What is needed:
Nothing outside the range is to be copied. From the entries below, reproduce exactly the lines starting at the one with "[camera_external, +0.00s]" and ending at the one with "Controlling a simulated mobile", without pictures.

Material shown:

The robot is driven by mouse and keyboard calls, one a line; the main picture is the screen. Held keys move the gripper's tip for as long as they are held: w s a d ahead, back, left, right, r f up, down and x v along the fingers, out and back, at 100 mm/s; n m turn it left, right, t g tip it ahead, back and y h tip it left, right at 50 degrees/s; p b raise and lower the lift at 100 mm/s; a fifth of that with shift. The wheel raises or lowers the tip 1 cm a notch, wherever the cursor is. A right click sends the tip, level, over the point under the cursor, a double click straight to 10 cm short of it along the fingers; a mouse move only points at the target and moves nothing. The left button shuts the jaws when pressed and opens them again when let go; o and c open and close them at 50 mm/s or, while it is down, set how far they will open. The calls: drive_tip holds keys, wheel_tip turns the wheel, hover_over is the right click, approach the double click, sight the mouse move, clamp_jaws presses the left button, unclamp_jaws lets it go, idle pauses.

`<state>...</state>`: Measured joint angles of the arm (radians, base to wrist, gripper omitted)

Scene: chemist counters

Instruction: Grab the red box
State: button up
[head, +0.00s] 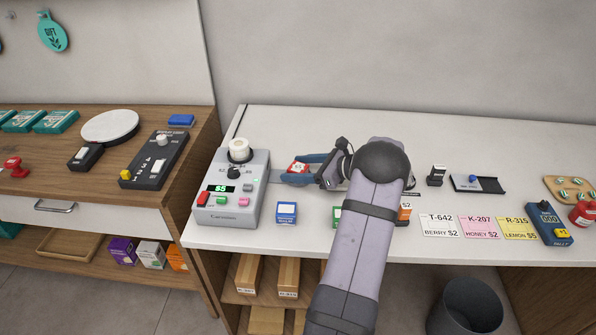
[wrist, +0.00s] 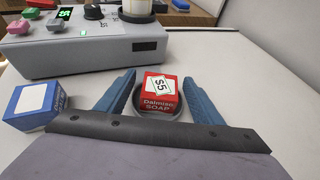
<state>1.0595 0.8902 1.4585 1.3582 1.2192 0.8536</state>
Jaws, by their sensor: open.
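The red box (wrist: 158,96) shows in the wrist view with white soap lettering and a white $5 label. It rests on or in a grey round dish (wrist: 146,110) on the white counter. My gripper (wrist: 160,85) is open, with one blue finger on each side of the red box and visible gaps between. In the head view the red box (head: 298,168) also shows between the blue fingers of my gripper (head: 291,170), beside the payment machine. The dish is mostly hidden there.
A grey machine (head: 232,190) with a $5 display stands just left of my gripper. A blue-and-white box (head: 287,212) sits nearer the counter's front edge. My arm partly covers a green box (head: 337,217) and an orange box (head: 404,214). Price cards (head: 440,226) lie further right.

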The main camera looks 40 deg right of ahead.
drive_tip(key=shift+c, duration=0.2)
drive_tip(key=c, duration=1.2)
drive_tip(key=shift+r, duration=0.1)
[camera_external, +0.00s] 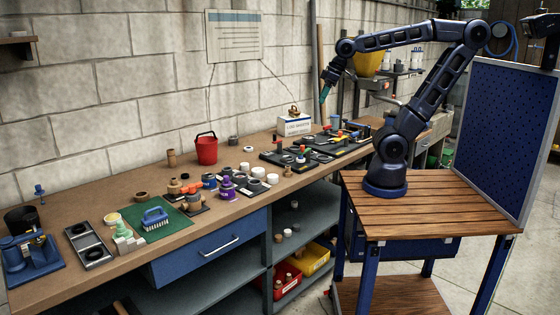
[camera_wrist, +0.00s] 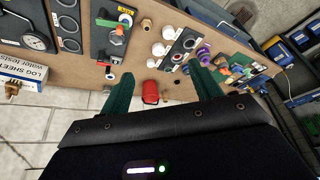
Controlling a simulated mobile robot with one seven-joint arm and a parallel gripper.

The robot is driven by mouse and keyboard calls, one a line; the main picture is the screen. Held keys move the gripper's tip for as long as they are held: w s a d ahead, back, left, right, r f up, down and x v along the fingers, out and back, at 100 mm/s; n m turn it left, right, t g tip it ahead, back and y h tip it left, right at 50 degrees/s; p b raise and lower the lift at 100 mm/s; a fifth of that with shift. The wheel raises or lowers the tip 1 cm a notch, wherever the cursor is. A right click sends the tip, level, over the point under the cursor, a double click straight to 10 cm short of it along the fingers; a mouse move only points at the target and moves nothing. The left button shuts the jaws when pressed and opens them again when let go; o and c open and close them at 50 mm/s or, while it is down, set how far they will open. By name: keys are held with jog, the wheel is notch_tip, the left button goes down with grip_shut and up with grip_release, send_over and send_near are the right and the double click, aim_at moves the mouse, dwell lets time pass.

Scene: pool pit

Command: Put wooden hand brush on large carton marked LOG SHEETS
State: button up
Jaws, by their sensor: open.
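The large carton marked LOG SHEETS (camera_external: 295,127) is a white box with blue at the back of the bench, by the wall. In the wrist view the carton (camera_wrist: 25,68) is at the left edge, with its lettering readable. A brass fitting (camera_external: 293,112) sits on top of it. I cannot make out a plainly wooden hand brush; a blue-topped brush with pale bristles (camera_external: 155,217) lies on the green mat. My gripper (camera_external: 323,97) is open and empty, held in the air above and to the right of the carton. Its green fingers (camera_wrist: 159,70) stand apart in the wrist view.
The long bench (camera_external: 110,270) is crowded with small parts. A red bucket (camera_external: 206,150) stands left of the carton. Dark trays of fittings (camera_external: 300,160) lie in front of the carton. A blue perforated panel (camera_external: 505,140) stands at the right.

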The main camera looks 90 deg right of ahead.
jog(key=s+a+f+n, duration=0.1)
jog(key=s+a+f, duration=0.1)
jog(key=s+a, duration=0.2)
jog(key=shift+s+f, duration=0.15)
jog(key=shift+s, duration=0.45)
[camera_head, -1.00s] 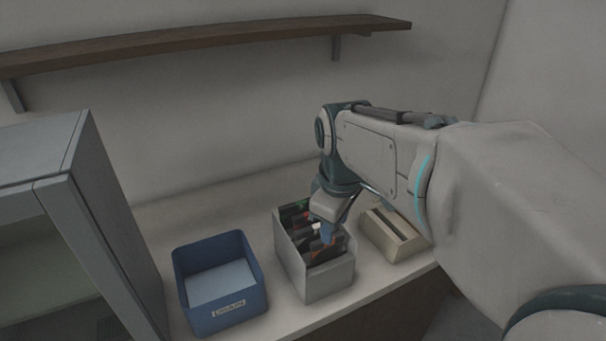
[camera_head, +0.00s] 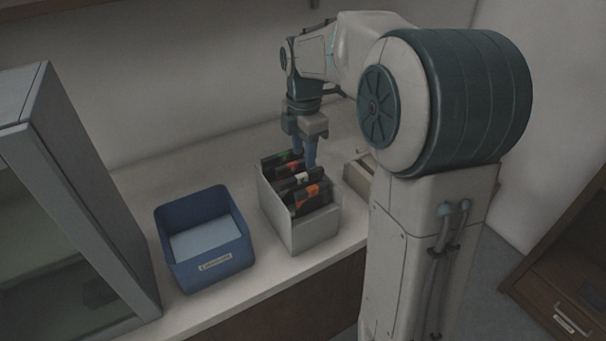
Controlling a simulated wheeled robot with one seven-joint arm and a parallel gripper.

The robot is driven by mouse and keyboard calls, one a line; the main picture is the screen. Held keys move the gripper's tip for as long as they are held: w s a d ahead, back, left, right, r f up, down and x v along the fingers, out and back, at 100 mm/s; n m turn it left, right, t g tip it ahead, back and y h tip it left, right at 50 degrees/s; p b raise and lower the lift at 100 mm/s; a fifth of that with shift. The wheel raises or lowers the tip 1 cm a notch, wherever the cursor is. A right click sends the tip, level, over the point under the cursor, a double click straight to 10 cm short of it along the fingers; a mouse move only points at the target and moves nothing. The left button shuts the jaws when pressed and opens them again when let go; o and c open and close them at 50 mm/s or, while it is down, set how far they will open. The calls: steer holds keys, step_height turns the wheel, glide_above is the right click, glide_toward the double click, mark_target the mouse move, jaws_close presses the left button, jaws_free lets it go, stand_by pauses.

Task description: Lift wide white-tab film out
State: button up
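A light grey box (camera_head: 315,233) on the counter holds several dark films standing in a row, with coloured tabs. A film with a white tab (camera_head: 302,177) stands in the middle of the row, between orange-tab films and behind the front one. A film with a green tab is at the back (camera_head: 283,155). My gripper (camera_head: 306,165) points down over the box, with its blue fingertips at the right side of the films, close to the white tab. I cannot tell whether the fingers touch a film or how far apart they are.
A blue bin (camera_head: 212,268) with a label and a pale flat bottom stands left of the box. A beige slotted block (camera_head: 358,178) is to the right, partly hidden by my arm. A grey cabinet (camera_head: 85,190) stands at the left. A wooden drawer unit (camera_head: 560,290) is at the lower right.

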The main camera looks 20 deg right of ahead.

Problem solution:
[camera_external, +0.00s] 
[camera_wrist, +0.00s] 
Controlling a simulated mobile robot with one seven-joint arm and a parallel gripper.

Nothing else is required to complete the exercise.